A Pakistani man, who spent the last 21 years on death row for a crime he was convicted of committing when he was a juvenile, has been released, according to a non-profit.
According to the Justice Project Pakistan (JPP), the non-profit, human rights law firm, Muhammad Iqbal was only 17 years old in 1998 when he was arrested and consequently sentenced to death a year later, Dawn news reported on Wednesday.
In 2000, Pakistan passed the Juvenile Justice System Ordinance (JJSO), making it illegal for juveniles to be handed the death sentence.
A presidential notification of 2001 subsequently provided remission to all juveniles sentenced prior to the ordinance.

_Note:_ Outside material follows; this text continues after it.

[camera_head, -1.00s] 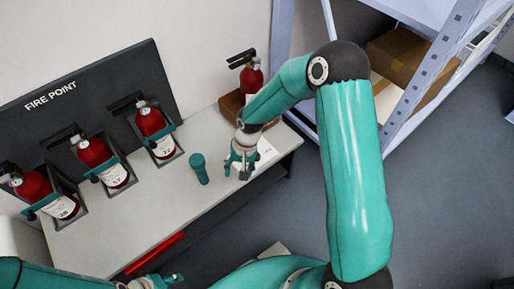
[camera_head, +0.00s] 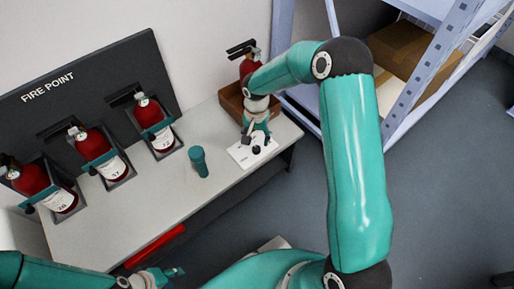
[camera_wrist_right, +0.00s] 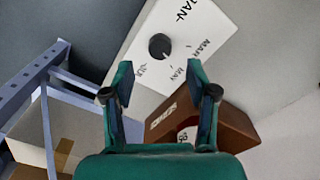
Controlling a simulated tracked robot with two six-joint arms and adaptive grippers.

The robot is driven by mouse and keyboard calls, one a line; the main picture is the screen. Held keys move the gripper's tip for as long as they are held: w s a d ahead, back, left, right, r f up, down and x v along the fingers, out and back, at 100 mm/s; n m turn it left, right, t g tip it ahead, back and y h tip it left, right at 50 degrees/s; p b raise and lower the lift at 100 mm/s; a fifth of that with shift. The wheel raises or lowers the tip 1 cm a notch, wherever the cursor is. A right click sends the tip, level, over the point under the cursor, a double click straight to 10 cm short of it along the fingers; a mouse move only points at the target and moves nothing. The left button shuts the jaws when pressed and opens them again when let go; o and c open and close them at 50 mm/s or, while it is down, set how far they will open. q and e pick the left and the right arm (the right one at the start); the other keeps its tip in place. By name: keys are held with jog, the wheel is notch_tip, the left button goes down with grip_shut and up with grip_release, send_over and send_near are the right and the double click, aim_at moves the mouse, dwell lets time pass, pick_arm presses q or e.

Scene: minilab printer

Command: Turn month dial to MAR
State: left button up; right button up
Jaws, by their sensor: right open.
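The month dial is a black round knob (camera_wrist_right: 159,46) on a white card (camera_wrist_right: 205,25). In the wrist view the card reads JAN, MAR, MAY and JUL around the knob; I cannot make out where its pointer aims. In the head view the card (camera_head: 238,155) lies on the bench, with the dark knob (camera_head: 256,150) near its middle. My right gripper (camera_wrist_right: 158,78) is open and empty, its fingertips apart from the knob, which appears beyond the gap between them. In the head view my right gripper (camera_head: 257,138) is over the card's back edge. My left gripper (camera_head: 170,277) is low at the left, its jaws unclear.
A brown open box (camera_head: 231,103) stands behind the card with a red extinguisher (camera_head: 248,68). A teal cylinder (camera_head: 198,161) stands on the bench (camera_head: 150,205) left of the card. Several extinguishers sit along the fire point board (camera_head: 90,82). A metal shelf (camera_head: 425,85) stands at right.

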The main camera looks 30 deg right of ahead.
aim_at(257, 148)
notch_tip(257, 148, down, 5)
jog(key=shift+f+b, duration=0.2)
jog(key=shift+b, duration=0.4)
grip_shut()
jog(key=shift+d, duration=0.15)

However, Iqbal continued to languish on death row despite his proven juvenility, the JPP said in a statement on Tuesday.
A letter, it added, was written by the Punjab government to the Lahore High Court in 2003, listing Iqbal as one of the prisoners entitled to remission.
Several human rights groups and US special rapporteurs sent a letter to the Pakistani government in March seeking leniency, asking that Iqbal''s death sentence be commuted. The letter stated that he was charged with murder and robbery when he was just 17m Dawn news quoted the non-profit as saying.
"Two decades later, the Lahore High Court had finally acknowledged that Iqbal was wronged and did not deserve to be on death row," it said.
His death sentence was commuted to life imprisonment in February 2020 and Iqbal was released from jail on Tuesday, after it was established that he has already served a life term.